Boy 2: “Mate, I like you but I don’t want to see your face.  F#@& Off, mate.

Boy 1: “What about your misses downstairs?”

Boy 2: “F-Off, mate.”

Girl: Giggle, giggle (Internal monologue: I can’t believe these boys are fighting over me.  This is just so silly.  I love it.)

Either I fell asleep through it, or Boy 1 finally gave it up for lost. I don’t know.  Here’s what I do know: when my alarm went off 45 minutes later, Boy 1 yelled “Turn of your f’ing phone!”

That’s rich, guy.  Really rich.

After my return from the Wall half a day later, I was not surprised to find Boy 1 and Girl still in bed, although for some reason I was to decipher later, they’d switched beds. 

I found out at 6 this morning when they stumbled back into our dorm.  

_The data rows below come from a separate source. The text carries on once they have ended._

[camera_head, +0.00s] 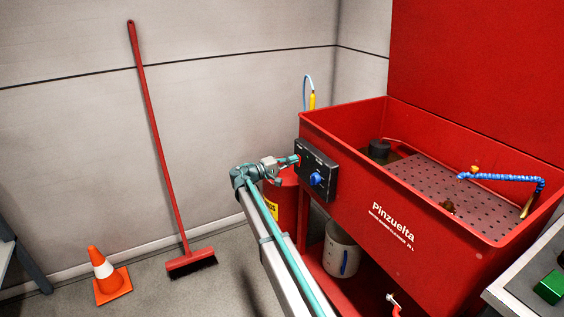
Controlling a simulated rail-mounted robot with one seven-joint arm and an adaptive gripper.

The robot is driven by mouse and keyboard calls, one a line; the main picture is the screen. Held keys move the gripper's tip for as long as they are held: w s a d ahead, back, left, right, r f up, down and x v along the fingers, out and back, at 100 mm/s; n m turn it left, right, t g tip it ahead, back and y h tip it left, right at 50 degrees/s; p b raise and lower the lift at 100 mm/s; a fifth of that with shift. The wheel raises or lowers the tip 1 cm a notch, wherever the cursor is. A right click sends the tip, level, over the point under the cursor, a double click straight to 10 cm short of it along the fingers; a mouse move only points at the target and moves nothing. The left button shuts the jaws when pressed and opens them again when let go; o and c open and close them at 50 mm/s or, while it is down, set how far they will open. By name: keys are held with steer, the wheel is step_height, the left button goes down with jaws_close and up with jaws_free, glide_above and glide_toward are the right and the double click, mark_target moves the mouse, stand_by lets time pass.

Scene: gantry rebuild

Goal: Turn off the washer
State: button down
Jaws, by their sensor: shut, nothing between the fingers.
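The washer (345,197) is a red open tub labelled "Pinzuelta", standing against the wall on the right. A black control panel (329,172) sits on the left end of its front face. A blue knob (317,179) is on the panel. My gripper (296,160) is shut and empty, its tips at the panel's upper left edge, left of and above the blue knob. Whether the tips touch the panel I cannot tell. The gripper partly covers that corner of the panel, so any control behind it is hidden.
A red drum (284,203) stands behind my arm, and a white bucket (341,250) sits under the tub. A broom (160,140) leans on the wall near an orange cone (109,276). A bench with a green block (550,287) is at lower right.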

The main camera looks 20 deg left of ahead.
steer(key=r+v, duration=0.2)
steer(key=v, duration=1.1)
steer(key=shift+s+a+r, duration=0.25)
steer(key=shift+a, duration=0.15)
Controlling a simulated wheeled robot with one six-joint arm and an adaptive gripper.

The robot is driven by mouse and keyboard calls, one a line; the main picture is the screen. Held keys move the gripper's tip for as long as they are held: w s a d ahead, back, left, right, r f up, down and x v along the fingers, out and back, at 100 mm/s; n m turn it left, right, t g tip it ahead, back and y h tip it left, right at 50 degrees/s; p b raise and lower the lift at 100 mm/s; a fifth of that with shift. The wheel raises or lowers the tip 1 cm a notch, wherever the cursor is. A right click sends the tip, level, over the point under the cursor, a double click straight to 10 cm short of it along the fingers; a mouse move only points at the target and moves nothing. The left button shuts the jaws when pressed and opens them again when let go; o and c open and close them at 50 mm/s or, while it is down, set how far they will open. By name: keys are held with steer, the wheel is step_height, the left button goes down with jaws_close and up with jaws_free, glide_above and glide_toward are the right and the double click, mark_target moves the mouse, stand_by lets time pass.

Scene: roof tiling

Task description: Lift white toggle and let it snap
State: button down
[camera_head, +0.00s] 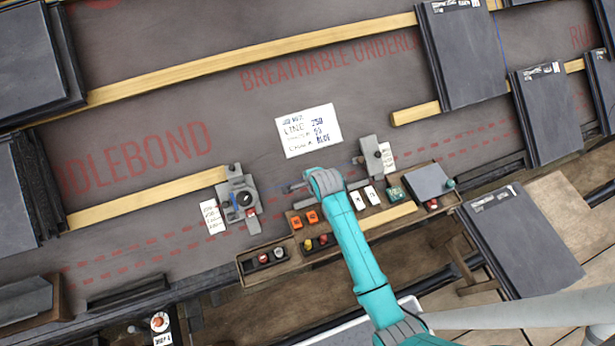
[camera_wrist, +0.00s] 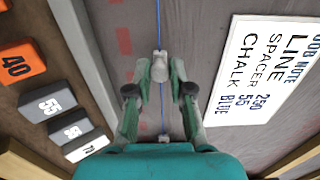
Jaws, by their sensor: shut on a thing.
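The white toggle (camera_wrist: 160,66) sits on a thin blue line (camera_wrist: 161,20) that runs up the middle of the wrist view. My gripper (camera_wrist: 161,76) has one green and grey finger on each side of it, and the toggle is held between the tips. In the head view my teal arm reaches to the roof underlay below the job note and hides the toggle and most of the gripper. The line passes over the dark underlay between two grey devices, one on the left (camera_head: 240,197) and one on the right (camera_head: 371,155).
The job note (camera_head: 308,131) reads line 250, spacer 55, chalk blue. Wooden battens (camera_head: 250,55) and slate tiles (camera_head: 461,55) surround the bare underlay.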

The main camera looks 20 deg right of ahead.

This time, Boy 1 returned first and quietly climbed into bed (again, the bunk above mine).  Moments later, Girl appeared.  I assume she did a quick assessment of the room and realized Boy 2 wasn’t there,  and attention whore that she obviously was, she started in on a conversation with Boy 1. Of course, Boy 1 was all game.  After a recap of the night where he kept saying something about trying to “pull” a girl, and some fat bird in a red dress, he once again tried to get the girl into bed.  Just spooning, mind.  No hands.  Well, like 70% of the time.  Okay, 80%.  Alright then, 97% of the time.  Giggle, giggle. I have to brush my teeth, let’s continue this conversation when I return.  Giggle.

Shoot me in the face.

Girl then proceeds to say she can’t get into the bunk because of her swollen ankle.  Ah, so now I get it. In an act of chivalry (or most likely just trying to get in her pants) Boy 1 had swapped bunks with Girl because of this supposed ankle injury that in no way impeded her ability to dance ‘til all hours of the night in heels, but certainly couldn’t handle a ladder.

Now, somewhere in this, Boy 2 returns.

Recap of night again: tried to pull, red dress, blah, blah.

And then Boy 2 crawls into bed with Girl and I decide sleeping is futile and I roll out of bed to see Boy 1 staring forlornly at the canoodling couple.

Can’t win em all, Boy 1. I suggest you try conquering the Wall instead.  It’s killer on the knees, but at least she isn’t a tease.